[What is being asked]
State how many lines in the listing below include the word "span", and add nothing besides the number.

[Given data]
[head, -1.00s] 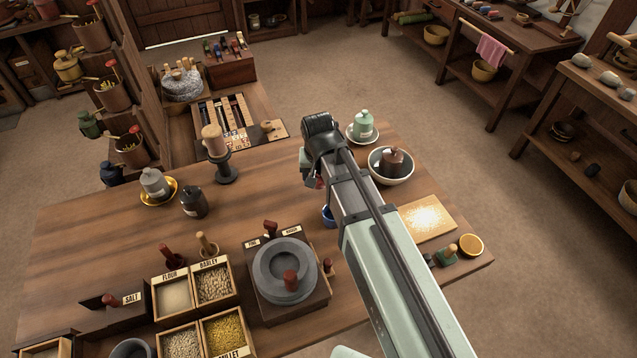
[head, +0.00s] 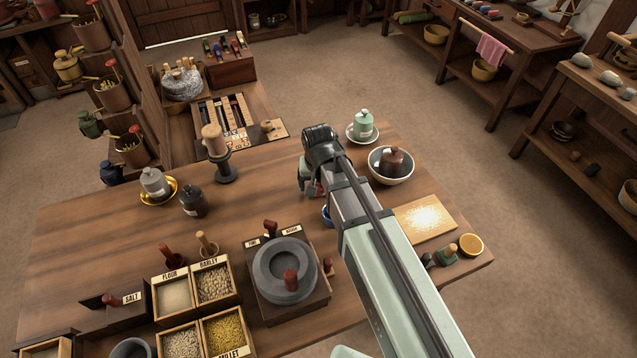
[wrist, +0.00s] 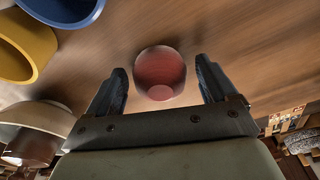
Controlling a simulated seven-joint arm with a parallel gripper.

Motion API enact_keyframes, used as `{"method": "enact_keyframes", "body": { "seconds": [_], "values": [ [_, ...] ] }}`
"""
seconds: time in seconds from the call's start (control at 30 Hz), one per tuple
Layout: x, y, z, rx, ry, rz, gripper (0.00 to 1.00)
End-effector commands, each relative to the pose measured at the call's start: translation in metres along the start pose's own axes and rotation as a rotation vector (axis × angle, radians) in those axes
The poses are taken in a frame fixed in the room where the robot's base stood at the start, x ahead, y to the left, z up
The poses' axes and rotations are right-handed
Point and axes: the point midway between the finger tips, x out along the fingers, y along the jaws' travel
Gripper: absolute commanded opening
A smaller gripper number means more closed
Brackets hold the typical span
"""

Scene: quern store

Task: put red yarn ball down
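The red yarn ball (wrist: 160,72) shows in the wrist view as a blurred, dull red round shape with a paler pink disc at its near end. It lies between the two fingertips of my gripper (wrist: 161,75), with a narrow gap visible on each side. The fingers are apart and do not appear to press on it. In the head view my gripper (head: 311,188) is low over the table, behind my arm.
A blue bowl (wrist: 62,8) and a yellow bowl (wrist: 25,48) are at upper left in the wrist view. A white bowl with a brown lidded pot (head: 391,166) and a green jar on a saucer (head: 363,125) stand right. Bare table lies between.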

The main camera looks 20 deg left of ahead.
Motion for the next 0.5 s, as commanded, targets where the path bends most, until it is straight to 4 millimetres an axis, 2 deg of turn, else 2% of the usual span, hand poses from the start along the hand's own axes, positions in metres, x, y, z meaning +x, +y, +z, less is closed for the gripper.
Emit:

[Final result]
2